··· EXERCISE DATA ···

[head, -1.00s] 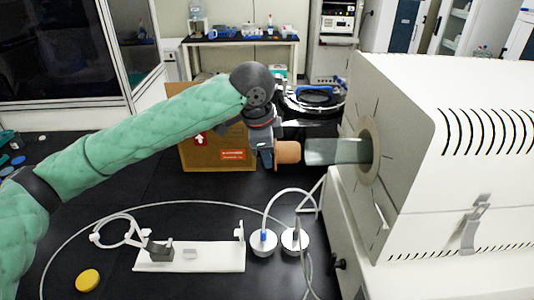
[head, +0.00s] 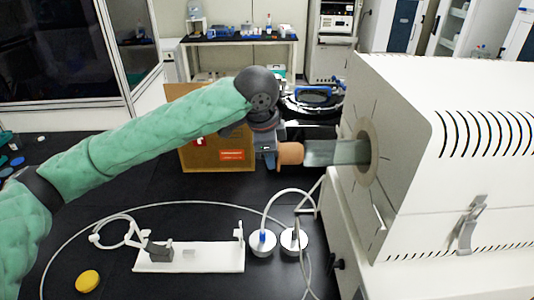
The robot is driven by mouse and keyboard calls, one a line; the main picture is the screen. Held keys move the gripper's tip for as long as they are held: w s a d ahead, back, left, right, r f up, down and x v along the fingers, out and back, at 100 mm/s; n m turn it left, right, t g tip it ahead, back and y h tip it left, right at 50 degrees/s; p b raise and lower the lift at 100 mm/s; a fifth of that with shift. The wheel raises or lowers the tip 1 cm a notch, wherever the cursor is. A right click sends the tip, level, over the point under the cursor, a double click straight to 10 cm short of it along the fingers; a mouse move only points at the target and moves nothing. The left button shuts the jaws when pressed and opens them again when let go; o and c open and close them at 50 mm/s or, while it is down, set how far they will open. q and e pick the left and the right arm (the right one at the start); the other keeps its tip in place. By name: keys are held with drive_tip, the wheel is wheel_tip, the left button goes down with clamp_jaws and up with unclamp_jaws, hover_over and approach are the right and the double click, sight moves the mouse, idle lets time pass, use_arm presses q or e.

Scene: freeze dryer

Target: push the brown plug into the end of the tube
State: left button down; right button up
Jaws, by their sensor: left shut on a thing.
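The brown plug (head: 290,153) is at the left end of the grey, see-through tube (head: 335,152). The tube sticks out to the left from the round opening of the white furnace-like machine. My left gripper (head: 272,155) is shut on the plug's left side, and the plug lines up with the tube. The plug's right face meets the tube end; how far it sits inside cannot be told. My right gripper is not in view.
A white holder plate (head: 205,258) with a grey block lies on the black table. Two white round fittings (head: 262,242) with thin hoses stand near the white machine (head: 440,170). A yellow disc (head: 88,281) lies at front left. A cardboard box (head: 215,150) stands behind my gripper.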

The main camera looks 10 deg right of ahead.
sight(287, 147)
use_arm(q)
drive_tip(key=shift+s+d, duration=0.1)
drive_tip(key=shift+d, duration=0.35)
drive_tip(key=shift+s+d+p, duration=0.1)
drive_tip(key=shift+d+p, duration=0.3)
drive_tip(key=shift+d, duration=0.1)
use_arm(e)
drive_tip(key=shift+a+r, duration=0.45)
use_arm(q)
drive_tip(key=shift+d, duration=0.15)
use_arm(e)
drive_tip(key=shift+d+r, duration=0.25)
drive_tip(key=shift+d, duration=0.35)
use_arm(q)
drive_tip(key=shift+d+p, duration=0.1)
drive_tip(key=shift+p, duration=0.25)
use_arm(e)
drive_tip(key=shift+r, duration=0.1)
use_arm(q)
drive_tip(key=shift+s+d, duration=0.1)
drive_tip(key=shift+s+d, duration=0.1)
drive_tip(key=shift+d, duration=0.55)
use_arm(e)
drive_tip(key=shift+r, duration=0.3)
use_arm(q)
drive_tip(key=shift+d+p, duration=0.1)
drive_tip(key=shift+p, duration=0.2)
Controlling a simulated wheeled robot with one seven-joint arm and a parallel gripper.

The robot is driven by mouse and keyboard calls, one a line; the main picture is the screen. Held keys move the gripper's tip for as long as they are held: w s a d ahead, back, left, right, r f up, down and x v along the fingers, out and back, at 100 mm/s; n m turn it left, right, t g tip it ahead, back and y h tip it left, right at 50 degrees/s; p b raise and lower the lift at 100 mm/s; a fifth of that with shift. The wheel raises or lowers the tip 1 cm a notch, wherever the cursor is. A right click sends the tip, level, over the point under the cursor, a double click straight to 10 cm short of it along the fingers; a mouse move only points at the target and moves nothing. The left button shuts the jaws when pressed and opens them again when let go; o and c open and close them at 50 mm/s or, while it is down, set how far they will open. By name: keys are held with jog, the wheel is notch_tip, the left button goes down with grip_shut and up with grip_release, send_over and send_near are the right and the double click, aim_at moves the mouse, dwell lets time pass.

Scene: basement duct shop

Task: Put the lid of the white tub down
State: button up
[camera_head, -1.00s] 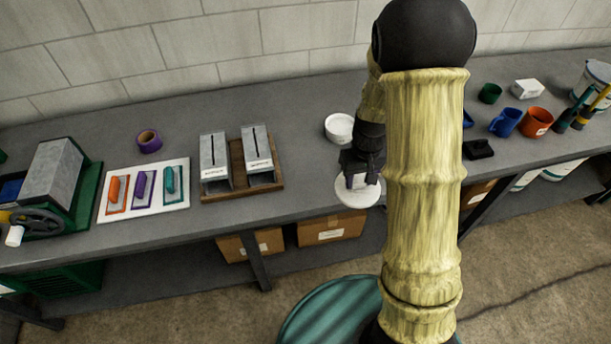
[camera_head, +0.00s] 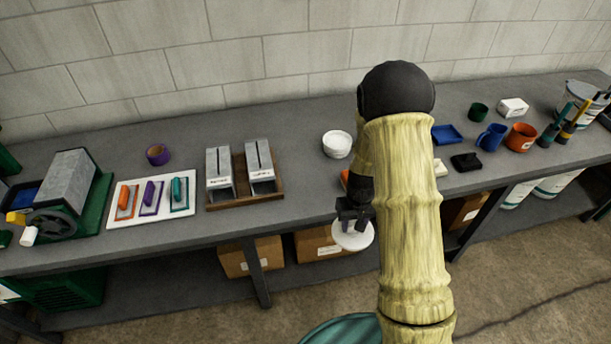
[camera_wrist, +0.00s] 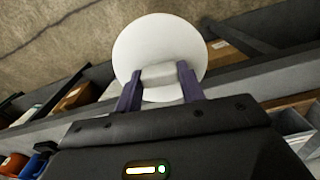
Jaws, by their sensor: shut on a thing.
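The white round lid (camera_head: 352,236) is held in my gripper (camera_head: 352,216) at the bench's front edge, in front of and below the white tub. In the wrist view the gripper's two purple fingers (camera_wrist: 161,92) are shut on the block-shaped handle of the lid (camera_wrist: 150,42). The lid looks clear of the bench, with the floor and lower shelf behind it. The white tub (camera_head: 337,144) stands open on the bench, behind and to the left of my gripper. My arm hides part of the bench to the right.
The grey bench (camera_head: 305,205) has bare room between the wooden rack (camera_head: 240,180) and my arm. A blue tray (camera_head: 447,134), black block (camera_head: 466,162), blue mug (camera_head: 491,137) and orange mug (camera_head: 520,137) stand to the right. Cardboard boxes (camera_head: 250,257) sit below.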

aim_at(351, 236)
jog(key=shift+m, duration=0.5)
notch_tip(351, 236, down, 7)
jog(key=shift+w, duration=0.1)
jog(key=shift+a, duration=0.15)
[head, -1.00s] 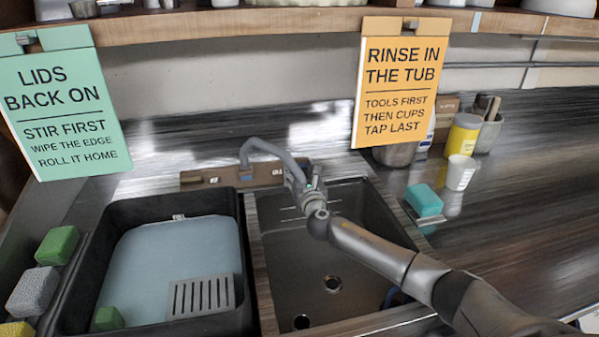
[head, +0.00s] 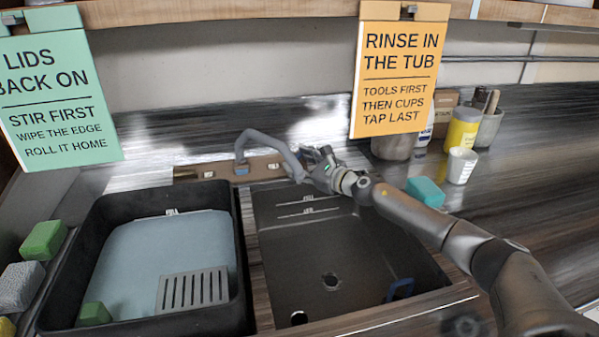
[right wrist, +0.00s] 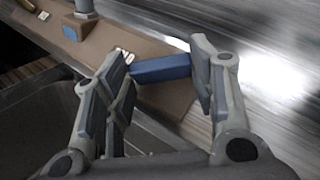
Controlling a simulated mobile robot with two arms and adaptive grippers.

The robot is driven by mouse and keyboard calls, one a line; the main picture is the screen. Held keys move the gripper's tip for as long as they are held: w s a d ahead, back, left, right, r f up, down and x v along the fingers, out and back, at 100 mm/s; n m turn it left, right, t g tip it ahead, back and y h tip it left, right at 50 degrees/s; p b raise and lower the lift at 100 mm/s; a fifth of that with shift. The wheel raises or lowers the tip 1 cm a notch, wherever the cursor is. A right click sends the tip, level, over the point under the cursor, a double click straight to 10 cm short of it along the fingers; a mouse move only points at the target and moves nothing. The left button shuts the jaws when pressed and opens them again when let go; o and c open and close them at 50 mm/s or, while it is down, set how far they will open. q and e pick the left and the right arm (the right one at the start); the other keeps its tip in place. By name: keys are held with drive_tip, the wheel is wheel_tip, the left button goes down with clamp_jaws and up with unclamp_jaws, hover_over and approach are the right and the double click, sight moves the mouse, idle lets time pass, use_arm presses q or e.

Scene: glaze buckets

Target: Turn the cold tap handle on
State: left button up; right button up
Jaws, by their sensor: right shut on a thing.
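The grey curved tap spout (head: 268,140) rises from a brown base plate (head: 205,172) behind the sink. The blue cold tap handle (right wrist: 160,68) shows in the right wrist view, lying between my right gripper's fingers (right wrist: 165,72). The gripper is shut on it. In the head view my right gripper (head: 314,160) is at the right end of the base plate, beside the spout's tip, and hides the handle. White marks (right wrist: 124,56) show on the plate near the handle. My left gripper is not in view.
The sink basin (head: 330,255) is below my right arm. A black tub (head: 75,270) with bluish water stands left of it. A teal sponge (head: 426,191), a white cup (head: 460,166) and a yellow jar (head: 463,130) stand on the right counter. An orange sign (head: 398,70) hangs above.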

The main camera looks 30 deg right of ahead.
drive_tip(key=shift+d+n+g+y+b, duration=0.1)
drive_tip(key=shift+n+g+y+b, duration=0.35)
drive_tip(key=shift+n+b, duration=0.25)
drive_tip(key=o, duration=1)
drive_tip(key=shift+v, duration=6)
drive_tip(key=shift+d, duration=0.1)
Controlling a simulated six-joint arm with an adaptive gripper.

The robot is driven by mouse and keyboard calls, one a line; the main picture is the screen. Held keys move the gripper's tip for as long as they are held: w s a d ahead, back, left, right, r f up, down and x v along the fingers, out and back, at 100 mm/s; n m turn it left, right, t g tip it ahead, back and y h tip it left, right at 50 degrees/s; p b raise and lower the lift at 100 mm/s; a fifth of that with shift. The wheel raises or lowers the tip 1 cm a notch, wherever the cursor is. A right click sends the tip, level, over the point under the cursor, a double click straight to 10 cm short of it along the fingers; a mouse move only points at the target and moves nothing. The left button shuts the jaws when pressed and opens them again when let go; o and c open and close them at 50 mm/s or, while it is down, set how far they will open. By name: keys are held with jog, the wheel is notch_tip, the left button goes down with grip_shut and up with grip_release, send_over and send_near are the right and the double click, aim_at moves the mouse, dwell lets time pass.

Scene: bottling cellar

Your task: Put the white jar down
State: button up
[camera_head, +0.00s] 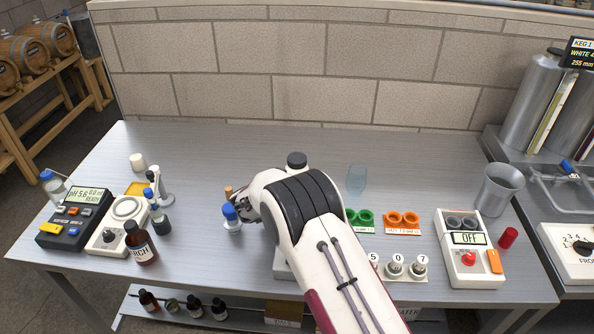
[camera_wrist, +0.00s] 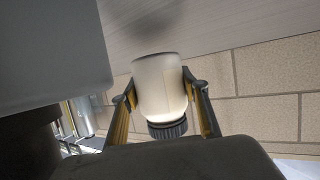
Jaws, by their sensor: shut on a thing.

···

__SHORT PROBLEM__: From the records above, pick out and copy each line holding the word "Scene".

__RESULT BELOW__:
Scene: freeze dryer
Scene: basement duct shop
Scene: glaze buckets
Scene: bottling cellar

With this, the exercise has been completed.